それでは、皆様に1問出題したいと思いますので、一緒に考えていただきたいと思います。
「労務費転嫁指針○×クイズ ~Q1~」
○と思われる方はいらっしゃいますか。では、×と思われる方はいらっしゃいますか。それでは、続きを見てみます。
「労務費転嫁指針○×クイズ ~Q1~」
いかがだったでしょうか。当委員会の取組をよく知っていただいている皆様には簡単だったかもしれません。これらの動画を全て、公正取引委員会のホームページやYouTubeにて御覧いただけるようにしております。
それから、周知の方法でございますけれども、政府広報とも連携し、電車やタクシーなどの交通広告でも、来週11日月曜日から放映予定になっております。そのほか、テレビCMや全国ネットでのラジオCM、ウェブ広告などでも周知をしております。また、中小企業庁とも連携の上、10日日曜日に放送予定のTBSラジオ番組におきまして、こうした取組内容の紹介をいたします。

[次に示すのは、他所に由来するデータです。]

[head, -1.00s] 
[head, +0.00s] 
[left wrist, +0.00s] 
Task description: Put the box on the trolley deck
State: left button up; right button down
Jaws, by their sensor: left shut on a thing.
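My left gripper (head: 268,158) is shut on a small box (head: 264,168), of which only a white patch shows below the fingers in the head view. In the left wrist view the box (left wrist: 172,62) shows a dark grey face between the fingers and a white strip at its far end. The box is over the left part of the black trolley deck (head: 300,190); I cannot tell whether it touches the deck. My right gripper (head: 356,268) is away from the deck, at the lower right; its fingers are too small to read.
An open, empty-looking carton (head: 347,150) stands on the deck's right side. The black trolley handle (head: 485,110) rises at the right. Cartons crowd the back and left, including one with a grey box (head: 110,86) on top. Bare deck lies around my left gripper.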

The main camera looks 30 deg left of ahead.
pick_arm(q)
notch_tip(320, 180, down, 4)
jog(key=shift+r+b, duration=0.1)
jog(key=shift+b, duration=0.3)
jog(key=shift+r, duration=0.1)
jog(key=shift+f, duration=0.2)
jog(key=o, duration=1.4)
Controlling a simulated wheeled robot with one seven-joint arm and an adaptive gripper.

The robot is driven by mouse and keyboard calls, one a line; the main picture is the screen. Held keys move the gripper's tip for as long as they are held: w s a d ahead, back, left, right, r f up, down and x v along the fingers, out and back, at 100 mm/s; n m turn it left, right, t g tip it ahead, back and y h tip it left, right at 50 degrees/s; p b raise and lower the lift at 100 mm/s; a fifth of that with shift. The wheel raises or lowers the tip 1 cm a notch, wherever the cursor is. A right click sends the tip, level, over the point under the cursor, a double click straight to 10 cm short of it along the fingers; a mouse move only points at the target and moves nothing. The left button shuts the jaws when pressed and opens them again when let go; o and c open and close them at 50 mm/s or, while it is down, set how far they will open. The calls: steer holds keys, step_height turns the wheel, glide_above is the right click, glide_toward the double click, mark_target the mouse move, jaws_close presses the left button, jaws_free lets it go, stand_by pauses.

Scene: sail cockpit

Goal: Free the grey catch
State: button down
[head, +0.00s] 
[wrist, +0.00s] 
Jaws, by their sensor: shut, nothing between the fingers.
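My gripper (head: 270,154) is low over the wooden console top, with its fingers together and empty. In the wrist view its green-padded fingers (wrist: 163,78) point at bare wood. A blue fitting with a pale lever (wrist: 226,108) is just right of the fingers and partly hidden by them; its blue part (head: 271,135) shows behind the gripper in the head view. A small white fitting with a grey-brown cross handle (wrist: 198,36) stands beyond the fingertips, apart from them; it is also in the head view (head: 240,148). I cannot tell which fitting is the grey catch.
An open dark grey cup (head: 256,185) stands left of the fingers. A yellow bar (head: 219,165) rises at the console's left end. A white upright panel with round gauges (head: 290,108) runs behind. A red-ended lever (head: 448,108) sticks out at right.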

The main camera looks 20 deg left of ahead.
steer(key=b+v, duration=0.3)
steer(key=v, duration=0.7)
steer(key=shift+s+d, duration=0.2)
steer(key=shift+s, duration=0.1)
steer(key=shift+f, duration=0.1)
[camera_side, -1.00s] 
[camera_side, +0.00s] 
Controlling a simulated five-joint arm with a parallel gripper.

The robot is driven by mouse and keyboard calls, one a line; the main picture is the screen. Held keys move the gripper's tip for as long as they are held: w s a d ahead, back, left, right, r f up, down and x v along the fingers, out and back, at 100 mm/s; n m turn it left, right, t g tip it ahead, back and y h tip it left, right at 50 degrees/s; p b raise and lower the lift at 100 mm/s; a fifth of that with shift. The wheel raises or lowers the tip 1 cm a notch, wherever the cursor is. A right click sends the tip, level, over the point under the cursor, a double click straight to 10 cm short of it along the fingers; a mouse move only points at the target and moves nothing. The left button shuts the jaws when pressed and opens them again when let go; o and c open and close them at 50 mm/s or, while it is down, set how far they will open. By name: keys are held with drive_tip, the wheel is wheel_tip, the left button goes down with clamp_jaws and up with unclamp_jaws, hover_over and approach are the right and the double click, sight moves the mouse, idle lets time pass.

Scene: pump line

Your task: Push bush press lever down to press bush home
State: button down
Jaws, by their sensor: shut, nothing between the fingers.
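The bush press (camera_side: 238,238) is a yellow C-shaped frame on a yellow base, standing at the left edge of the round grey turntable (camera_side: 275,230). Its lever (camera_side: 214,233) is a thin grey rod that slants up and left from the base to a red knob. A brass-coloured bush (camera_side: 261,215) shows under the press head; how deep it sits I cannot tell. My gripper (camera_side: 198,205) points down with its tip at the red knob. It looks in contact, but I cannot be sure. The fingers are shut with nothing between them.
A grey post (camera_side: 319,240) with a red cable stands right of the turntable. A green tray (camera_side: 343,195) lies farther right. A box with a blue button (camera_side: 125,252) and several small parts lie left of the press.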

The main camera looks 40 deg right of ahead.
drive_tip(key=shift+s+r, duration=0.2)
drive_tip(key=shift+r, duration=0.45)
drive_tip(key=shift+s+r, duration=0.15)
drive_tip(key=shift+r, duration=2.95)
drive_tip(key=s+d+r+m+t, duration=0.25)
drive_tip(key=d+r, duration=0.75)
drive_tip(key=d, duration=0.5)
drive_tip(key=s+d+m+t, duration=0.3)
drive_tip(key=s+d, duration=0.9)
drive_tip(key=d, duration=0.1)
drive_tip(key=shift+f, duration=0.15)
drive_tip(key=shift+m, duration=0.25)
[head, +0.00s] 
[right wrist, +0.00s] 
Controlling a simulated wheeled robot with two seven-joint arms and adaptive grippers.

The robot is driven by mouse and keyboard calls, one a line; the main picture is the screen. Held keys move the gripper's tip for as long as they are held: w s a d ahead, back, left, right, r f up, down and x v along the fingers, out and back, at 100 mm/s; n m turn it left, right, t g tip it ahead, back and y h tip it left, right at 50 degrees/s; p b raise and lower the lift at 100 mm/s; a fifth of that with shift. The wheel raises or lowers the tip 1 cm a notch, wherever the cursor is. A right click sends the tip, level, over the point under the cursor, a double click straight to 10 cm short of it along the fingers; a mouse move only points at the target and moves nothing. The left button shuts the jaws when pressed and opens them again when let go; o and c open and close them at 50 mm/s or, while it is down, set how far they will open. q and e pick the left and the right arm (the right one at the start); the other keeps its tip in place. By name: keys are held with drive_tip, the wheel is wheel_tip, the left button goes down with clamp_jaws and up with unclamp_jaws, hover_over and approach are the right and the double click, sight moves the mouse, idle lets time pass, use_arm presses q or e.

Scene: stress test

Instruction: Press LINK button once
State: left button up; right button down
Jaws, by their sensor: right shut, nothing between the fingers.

公正取引委員会としましては、引き続き分かりやすい情報発信を行い、労務費転嫁指針を始めとする価格転嫁対策の取組について、積極的な周知広報に努めてまいりたいと考えております。メディアの皆様方におかれましても、引き続き当委員会の取組についての御理解、御協力をお願いいたします。
私からは以上です。
質疑応答
(問) これまで労務費の転嫁について、国を挙げて、半ば国策的に行われているところもあるかと思いますが、ここまでの手応えや反響というものに関して、感じられているものがあれば教えてください。
(事務総長) 価格転嫁の状況全体について、これまでどのように分析してるかということですけれども、令和5年に実施した特別調査の結果、協議を経ない取引価格の据置きなどが確認された事業者に対して、注意喚起文書を送付いたしておりますが、令和4年の緊急調査と令和5年の特別調査を比較すると、回答者数に占める送付件数の割合は、4.1ポイント減少しているような状況でございました。この観点からみますと、一定程度、価格転嫁円滑化の取組が進んでいると考えられると思います。一方、発注者側から積極的に価格協議の場を設けることが重要であるということを周知徹底していくとともに、経営トップから価格協議の担当者まで、また、大企業だけではなく我が国の雇用の7割を占める中小企業、そして、都市部だけでなく、地方にも取組を浸透させていくことが重要と考えております。正に、そうした方たちに向けた周知活動として、今回公開した動画というのは効果的かと考えております。
労務費転嫁指針につきましては、これまで様々な周知徹底の方法を用いまして、日本の隅々まで情報を届けるようにしてきております。全体の状況というのは、今後特別調査の結果、年内に特別調査の結果を出していこうと考えておりますけれども、その中で分析できるかと考えております。ただ、様々な声が聞こえてまいりますけれども、原材料のところは転嫁できるけれども、なかなか労務費は難しいといった声がまだ存在するということはございます。